Il punto quindi, da qualunque prospettiva si decida di analizzare la cosa, è sempre lo stesso: il governo regionale toscano, sulla scia delle direttive imposte a livello nazionale, sta di fatto portando alla distruzione del modello virtuoso della Regione. I fondi destinati a coprire le borse di studio magari resteranno anche invariati, ma parallelamente si sta distruggendo tutta quella rete di servizi che garantivano un accesso trasversale ed universalistico all’istruzione universitaria. Anche il PD di Rossi, che fino al rimpasto di giunta del 2014 era considerato “di sinistra”, in Toscana si è adagiato sulla logica del “dover far tornare i conti”: qualunque ragionamento politico e sistemico, che cerchi di dare soluzioni che siano qualcosa di più che specchietti per le allodole, viene rifuggito in nome del “non ci sono soldi, non possiamo farci niente”. E il tutto viene, con molta facilità, data quella che è la media del servizio di informazione, nascosto dietro una mielosa esaltazione della meritocrazia, panacea di tutti i mali, che permetterà di fare una vera selezione, mandando avanti solo quelli veramente in gamba e manderà gli altri a lavorare (tanto ora c’è anche il Jobs Act, n.d.r.).
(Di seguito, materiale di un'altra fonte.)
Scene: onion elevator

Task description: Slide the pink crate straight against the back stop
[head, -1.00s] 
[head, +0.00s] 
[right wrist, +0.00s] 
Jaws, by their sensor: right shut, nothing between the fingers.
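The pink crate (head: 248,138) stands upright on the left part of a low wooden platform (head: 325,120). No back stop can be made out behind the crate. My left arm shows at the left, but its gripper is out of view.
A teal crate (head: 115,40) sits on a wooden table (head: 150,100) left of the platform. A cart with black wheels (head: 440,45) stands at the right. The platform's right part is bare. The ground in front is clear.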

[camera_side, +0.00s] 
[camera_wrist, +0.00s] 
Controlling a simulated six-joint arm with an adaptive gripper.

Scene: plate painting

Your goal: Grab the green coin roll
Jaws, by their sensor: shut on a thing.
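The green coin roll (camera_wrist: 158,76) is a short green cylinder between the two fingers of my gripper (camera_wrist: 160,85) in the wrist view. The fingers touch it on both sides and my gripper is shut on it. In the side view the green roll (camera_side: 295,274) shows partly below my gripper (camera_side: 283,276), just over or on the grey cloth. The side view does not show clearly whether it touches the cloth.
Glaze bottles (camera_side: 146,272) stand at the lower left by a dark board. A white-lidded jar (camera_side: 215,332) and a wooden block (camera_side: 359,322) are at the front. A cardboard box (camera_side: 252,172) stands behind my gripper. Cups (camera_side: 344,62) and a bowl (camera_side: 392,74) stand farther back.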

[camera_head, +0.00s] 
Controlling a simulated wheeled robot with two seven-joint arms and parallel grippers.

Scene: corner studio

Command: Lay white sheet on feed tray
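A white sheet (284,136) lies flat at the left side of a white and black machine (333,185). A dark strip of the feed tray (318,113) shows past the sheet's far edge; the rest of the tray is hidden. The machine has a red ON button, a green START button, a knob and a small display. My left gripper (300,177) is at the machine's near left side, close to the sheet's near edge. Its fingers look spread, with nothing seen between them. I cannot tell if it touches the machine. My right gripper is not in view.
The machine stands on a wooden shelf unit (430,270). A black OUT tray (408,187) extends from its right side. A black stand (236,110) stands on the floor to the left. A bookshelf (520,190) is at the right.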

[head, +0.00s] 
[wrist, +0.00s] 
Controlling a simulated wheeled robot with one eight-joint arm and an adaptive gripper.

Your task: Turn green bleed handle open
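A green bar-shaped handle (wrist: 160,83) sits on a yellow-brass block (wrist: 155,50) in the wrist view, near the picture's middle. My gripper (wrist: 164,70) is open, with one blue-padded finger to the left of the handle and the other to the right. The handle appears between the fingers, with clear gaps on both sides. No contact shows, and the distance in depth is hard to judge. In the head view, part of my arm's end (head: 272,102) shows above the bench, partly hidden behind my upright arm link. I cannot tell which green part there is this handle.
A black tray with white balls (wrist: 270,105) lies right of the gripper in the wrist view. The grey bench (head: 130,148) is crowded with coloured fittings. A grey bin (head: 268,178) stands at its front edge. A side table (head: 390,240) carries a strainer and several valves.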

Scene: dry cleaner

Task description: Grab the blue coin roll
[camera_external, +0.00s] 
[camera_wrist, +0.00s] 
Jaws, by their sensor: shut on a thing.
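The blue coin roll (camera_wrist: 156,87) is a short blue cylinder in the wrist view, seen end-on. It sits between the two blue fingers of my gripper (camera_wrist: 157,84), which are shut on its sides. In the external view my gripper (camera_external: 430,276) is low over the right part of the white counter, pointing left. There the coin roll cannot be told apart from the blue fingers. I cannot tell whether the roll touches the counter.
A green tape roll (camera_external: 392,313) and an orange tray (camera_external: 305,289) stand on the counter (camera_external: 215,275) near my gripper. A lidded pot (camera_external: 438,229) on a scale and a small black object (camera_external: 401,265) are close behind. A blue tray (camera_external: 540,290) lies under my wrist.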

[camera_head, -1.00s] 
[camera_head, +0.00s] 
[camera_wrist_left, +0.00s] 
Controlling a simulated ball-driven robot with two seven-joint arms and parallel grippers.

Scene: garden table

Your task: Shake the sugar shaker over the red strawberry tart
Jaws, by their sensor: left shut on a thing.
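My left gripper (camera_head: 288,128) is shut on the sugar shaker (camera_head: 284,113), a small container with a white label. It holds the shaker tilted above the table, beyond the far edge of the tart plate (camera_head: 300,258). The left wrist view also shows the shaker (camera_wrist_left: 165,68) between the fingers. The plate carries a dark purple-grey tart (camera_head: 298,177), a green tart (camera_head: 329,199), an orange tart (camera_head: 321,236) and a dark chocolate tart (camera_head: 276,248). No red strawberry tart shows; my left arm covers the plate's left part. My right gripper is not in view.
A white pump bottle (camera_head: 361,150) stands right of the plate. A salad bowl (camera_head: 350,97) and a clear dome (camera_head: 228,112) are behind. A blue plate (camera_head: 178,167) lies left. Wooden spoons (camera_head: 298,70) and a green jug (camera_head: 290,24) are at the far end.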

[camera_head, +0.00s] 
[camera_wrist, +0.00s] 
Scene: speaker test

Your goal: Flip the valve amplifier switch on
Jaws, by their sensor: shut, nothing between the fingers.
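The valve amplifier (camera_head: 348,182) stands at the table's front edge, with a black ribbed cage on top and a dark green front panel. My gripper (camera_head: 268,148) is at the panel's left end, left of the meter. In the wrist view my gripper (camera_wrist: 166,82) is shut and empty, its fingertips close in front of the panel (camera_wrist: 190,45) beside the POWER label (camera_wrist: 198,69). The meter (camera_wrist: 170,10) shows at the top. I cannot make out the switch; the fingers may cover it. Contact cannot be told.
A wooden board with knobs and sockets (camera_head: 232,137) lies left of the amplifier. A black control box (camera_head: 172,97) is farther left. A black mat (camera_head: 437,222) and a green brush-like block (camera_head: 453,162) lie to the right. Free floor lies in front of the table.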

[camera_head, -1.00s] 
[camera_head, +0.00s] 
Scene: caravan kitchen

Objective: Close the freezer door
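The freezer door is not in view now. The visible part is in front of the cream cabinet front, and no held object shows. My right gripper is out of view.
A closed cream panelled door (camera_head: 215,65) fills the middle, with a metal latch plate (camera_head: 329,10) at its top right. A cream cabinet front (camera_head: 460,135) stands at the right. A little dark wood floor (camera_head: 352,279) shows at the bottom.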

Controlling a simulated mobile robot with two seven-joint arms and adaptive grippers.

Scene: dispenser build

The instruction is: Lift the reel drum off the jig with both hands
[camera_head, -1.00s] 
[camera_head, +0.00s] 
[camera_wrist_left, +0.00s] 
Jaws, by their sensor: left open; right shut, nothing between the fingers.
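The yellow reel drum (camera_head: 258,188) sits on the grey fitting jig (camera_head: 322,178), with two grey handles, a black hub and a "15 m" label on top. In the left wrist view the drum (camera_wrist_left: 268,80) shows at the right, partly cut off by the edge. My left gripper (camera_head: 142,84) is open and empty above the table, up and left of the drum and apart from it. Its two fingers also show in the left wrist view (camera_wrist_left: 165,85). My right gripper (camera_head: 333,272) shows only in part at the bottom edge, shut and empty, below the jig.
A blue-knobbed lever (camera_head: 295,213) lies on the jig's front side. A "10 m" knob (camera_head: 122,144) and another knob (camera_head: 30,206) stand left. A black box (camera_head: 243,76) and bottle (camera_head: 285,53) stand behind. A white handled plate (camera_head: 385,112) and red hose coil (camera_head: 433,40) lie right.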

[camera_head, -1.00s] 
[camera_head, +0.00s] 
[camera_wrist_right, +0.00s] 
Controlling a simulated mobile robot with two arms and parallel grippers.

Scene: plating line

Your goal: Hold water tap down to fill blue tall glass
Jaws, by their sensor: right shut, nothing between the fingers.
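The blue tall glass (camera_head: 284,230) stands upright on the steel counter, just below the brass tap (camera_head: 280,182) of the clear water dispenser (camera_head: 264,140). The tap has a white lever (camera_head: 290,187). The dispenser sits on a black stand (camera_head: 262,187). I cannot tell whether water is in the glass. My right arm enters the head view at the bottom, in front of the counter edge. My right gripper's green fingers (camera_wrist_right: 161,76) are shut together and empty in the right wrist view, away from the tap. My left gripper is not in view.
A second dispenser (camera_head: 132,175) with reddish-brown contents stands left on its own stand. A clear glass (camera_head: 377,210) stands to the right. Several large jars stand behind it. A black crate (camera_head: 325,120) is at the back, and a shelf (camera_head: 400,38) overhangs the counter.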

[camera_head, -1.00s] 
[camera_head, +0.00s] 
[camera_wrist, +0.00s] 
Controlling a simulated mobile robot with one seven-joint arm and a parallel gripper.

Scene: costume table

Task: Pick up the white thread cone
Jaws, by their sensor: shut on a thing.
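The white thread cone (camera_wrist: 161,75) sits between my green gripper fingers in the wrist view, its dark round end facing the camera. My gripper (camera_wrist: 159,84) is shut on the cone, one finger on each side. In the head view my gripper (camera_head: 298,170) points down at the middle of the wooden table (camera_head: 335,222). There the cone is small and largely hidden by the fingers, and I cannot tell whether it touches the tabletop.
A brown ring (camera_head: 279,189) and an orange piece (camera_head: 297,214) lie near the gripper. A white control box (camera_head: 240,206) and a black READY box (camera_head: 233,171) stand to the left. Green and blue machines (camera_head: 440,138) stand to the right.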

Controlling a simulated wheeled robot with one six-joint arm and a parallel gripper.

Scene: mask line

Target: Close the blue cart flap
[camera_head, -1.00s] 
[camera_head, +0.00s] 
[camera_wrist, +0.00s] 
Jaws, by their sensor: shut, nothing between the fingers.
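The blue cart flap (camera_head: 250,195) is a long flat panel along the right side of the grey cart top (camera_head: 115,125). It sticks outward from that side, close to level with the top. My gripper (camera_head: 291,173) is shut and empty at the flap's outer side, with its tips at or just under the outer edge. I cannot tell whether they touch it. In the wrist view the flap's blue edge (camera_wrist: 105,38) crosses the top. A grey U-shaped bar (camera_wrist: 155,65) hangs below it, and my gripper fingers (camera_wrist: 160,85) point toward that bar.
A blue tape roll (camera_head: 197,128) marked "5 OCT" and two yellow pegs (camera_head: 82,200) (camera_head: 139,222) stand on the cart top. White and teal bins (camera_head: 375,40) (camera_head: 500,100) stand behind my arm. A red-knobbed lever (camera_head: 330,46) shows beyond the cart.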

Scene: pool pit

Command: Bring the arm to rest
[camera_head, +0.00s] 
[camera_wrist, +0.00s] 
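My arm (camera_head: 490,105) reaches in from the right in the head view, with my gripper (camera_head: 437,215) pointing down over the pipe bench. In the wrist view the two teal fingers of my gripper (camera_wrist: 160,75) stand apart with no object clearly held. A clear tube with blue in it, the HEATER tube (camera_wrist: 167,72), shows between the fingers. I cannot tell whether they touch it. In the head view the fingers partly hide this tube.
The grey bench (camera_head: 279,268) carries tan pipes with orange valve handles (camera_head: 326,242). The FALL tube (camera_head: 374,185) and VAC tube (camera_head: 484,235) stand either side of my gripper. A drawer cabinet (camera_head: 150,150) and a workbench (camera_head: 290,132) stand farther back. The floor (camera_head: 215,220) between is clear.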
La vera sfida da lanciare, anche in occasione delle elezioni regionali, è quella di riportare a livello di dibattito pubblico il tema del diritto allo studio, inteso però veramente come diritto universale da garantire attraverso servizi ed investimenti e come punto dirimente da cui dipende il futuro di questo Paese. Non solo una questione di conti che devono tornare ma è una questione politica, nel senso più nobile e profondo del termine. Proprio per questo il Manifesto per il Diritto allo Studio merita la maggiore diffusione possibile.